The FTSE 100 index rose 12.01 points, 0.1%, at 8,582.78. The FTSE 250 declined 30.17 points, 0.2%, at 20,623.09. It traded off session lows, however. The AIM All-Share rose 0.72 of a point, 0.1%, at 713.09.
The Cboe UK 100 was up 0.2% at 859.81, the Cboe UK 250 fell 0.2% at 18,029.39, and the Cboe Small Companies was up slightly at 15,499.38.
In Frankfurt, the DAX 40 was slightly lower, while the CAC 40 lost 0.1%.
There was a ‘sense of calm’ in global markets on Wednesday, AJ Bell analyst Russ Mould commented. It followed supportive trade in New York overnight.
‘The elephant in the room remains China as Donald Trump has not backed down from a trade spat.

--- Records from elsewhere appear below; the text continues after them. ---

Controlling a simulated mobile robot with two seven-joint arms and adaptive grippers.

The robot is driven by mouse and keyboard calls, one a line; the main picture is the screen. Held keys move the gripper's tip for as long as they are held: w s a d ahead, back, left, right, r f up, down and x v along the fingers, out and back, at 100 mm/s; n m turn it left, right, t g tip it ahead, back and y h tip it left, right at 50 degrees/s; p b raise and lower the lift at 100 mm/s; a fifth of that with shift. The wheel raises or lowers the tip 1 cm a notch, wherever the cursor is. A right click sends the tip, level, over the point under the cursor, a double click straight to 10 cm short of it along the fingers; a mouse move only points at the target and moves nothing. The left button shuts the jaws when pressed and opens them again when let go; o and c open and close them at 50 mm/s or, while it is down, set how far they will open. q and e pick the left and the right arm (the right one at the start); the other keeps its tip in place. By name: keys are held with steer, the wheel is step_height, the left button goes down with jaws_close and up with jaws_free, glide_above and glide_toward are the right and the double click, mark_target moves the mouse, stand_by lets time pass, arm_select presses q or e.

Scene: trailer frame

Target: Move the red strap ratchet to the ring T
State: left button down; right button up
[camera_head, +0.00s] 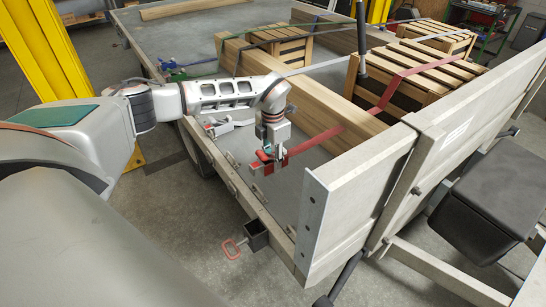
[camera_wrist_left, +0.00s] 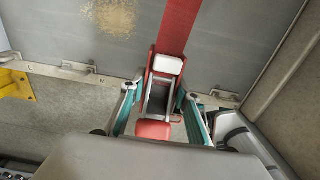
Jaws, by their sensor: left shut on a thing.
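The red strap ratchet (camera_head: 281,161) hangs at my left gripper (camera_head: 267,153), above the near side edge of the trailer. In the left wrist view the ratchet (camera_wrist_left: 165,66) is a metal frame with red sides, a pale block and a red handle end. It sits between the teal fingers of my left gripper (camera_wrist_left: 157,90), which is shut on it. The red strap (camera_head: 326,134) runs from it across the timber and over a crate. I cannot make out ring T. My right gripper is not in view.
Long timber beams (camera_head: 300,85) and slatted wooden crates (camera_head: 412,78) lie on the grey trailer bed (camera_head: 180,40). An upright end board (camera_head: 355,190) stands close right of the gripper. A yellow post (camera_head: 45,45) stands at left.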

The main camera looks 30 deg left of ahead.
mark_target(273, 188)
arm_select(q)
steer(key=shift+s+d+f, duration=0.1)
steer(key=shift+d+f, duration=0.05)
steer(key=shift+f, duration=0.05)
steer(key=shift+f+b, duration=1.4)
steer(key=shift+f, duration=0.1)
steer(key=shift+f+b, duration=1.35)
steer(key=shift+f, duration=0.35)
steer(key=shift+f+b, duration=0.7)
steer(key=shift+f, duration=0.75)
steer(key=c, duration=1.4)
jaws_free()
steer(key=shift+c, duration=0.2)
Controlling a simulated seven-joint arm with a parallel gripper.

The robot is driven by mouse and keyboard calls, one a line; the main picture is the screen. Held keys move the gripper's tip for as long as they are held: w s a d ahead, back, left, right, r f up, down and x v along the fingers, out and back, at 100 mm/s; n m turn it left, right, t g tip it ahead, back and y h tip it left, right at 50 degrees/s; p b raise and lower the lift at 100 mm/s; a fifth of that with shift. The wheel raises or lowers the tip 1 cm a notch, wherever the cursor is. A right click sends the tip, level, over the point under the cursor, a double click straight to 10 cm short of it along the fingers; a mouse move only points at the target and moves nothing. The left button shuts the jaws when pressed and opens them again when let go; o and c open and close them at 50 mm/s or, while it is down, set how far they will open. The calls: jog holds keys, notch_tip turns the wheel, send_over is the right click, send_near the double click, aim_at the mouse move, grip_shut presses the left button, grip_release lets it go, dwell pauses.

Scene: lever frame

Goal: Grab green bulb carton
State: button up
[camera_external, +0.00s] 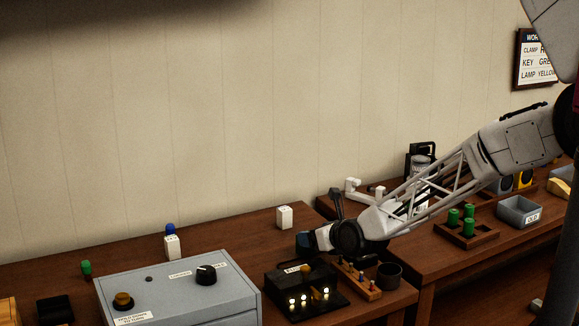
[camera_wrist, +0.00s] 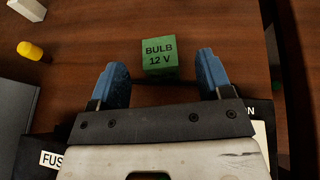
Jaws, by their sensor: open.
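The green bulb carton (camera_wrist: 159,57), marked "BULB 12 V", lies on the brown wooden bench in the wrist view. It sits just ahead of and between the blue fingertips of my gripper (camera_wrist: 161,76), with bench showing on both sides, so the fingers do not grip it. My gripper is open and empty. In the external view my gripper (camera_external: 304,243) is low over the bench, behind the black fuse box; the green carton cannot be made out there and seems hidden by the gripper.
A yellow-topped piece (camera_wrist: 31,51) and a white box (camera_wrist: 29,9) lie to the left in the wrist view. The black fuse box (camera_external: 300,287), grey control box (camera_external: 180,290) and dark cup (camera_external: 389,275) stand close to my arm. A white carton (camera_external: 284,217) stands behind.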

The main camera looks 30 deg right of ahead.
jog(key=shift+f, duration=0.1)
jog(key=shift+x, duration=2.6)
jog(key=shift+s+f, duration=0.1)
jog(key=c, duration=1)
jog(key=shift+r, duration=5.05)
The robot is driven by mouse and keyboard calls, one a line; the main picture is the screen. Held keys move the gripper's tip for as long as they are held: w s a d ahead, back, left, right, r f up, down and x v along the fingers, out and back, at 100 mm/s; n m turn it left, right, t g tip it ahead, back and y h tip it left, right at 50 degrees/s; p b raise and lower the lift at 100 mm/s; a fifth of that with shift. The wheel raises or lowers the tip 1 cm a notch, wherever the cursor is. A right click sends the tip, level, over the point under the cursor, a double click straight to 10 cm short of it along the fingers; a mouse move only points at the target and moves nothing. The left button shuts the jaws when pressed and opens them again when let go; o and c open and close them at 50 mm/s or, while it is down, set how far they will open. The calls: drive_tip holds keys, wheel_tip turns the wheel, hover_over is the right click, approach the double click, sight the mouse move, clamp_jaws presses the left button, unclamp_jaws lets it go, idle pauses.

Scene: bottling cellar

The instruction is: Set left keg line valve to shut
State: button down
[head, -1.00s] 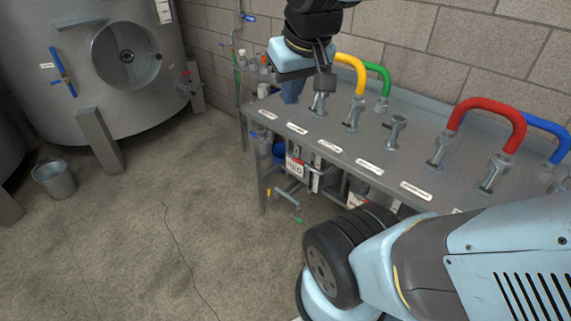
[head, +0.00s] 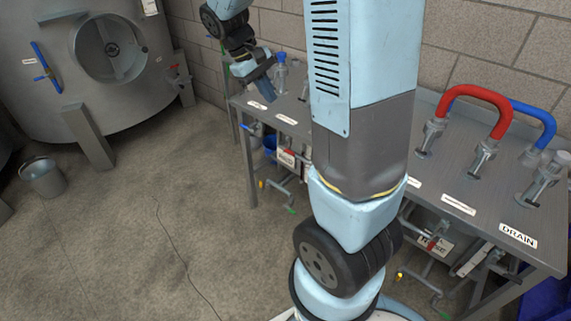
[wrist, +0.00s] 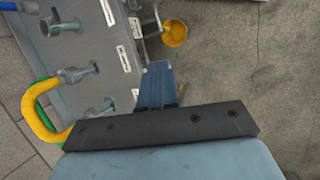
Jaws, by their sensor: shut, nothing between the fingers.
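Under the left front edge of the steel bench, the head view shows pipework with a blue lever (head: 252,128) and a white tag (head: 287,157) with red on it. The labels are too small to read, so I cannot tell which part is the left keg line valve, or its setting. My gripper (head: 262,70) is above the bench's left end, shut and empty. In the wrist view its closed fingers (wrist: 157,72) point past the bench's front edge. A yellow round piece (wrist: 175,33) on a short pipe shows beyond them. I see no contact with a valve.
My arm hides the middle of the bench (head: 515,215). A red hose loop (head: 478,92) and a blue one (head: 540,120) stand on its right half. A yellow hose (wrist: 36,110) shows in the wrist view. A tank (head: 90,95) and bucket (head: 42,178) stand left; floor between is clear.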

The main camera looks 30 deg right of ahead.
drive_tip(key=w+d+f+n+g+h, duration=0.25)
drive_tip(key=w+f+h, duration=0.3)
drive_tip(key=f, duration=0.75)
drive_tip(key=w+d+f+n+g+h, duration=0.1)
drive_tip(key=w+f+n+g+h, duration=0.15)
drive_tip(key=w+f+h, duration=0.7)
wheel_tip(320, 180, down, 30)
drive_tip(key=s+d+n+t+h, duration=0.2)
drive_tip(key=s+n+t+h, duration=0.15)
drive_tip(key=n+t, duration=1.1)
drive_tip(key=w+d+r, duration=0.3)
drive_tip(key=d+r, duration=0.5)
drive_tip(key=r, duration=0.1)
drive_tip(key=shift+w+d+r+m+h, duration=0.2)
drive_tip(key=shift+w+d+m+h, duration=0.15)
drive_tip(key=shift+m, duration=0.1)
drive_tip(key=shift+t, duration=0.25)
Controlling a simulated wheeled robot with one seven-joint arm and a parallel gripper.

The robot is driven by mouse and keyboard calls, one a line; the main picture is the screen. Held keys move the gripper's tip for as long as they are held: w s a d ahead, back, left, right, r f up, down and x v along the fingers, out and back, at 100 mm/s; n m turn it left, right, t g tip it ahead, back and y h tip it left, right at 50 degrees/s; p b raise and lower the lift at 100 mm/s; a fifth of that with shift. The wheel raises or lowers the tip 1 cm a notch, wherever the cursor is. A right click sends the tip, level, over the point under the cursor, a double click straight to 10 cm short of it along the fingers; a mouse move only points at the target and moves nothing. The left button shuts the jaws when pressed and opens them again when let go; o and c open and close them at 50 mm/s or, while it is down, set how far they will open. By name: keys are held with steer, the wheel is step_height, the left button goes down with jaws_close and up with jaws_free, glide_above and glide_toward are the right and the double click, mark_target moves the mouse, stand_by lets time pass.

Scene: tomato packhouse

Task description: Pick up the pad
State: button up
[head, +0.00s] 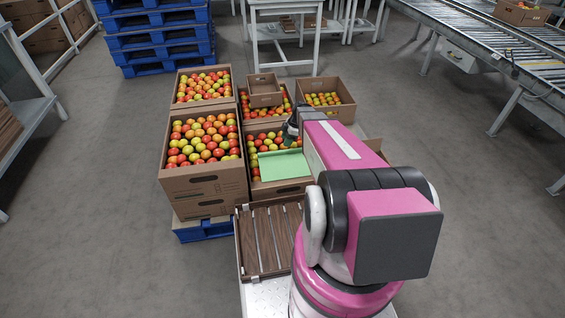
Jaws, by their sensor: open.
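The pad (282,166) is a flat light-green sheet. It lies over part of the tomatoes in an open cardboard box (279,188), near the middle of the view. My arm hides its right side. My gripper (290,136) is a small dark shape above the far edge of the pad, at the end of my pink arm. It looks open and holds nothing that I can see. I cannot tell how much height lies between it and the pad.
Full tomato boxes (204,182) stand on a blue pallet (203,231). A small empty carton (264,85) sits on a box behind the pad. A slatted wooden tray (247,242) is in front. A roller conveyor (470,40) runs at right; grey floor lies between.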

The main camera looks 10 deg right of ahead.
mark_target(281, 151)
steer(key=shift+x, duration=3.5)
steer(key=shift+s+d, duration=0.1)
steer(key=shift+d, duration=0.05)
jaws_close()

Retaliation is underway and that’s led to the cancellation of a meeting between the two country leaders. The decision by the US Postal Service to stop accepting parcels from mainland China and Hong Kong shows the severity of the matter. That’s disastrous for big Chinese e-commerce platforms that send goods to the US including Shein and PDD-owned Temu,’ the analyst said.
‘Western retailers might secretly welcome the move as it temporarily removes the type of competition that has undercut them on price.’
US markets are called to open lower on Wednesday after Tuesday’s gains. The Dow Jones Industrial Average is called down 0.1%, the S&P 500 0.5% lower and the Nasdaq Composite down 0.9%.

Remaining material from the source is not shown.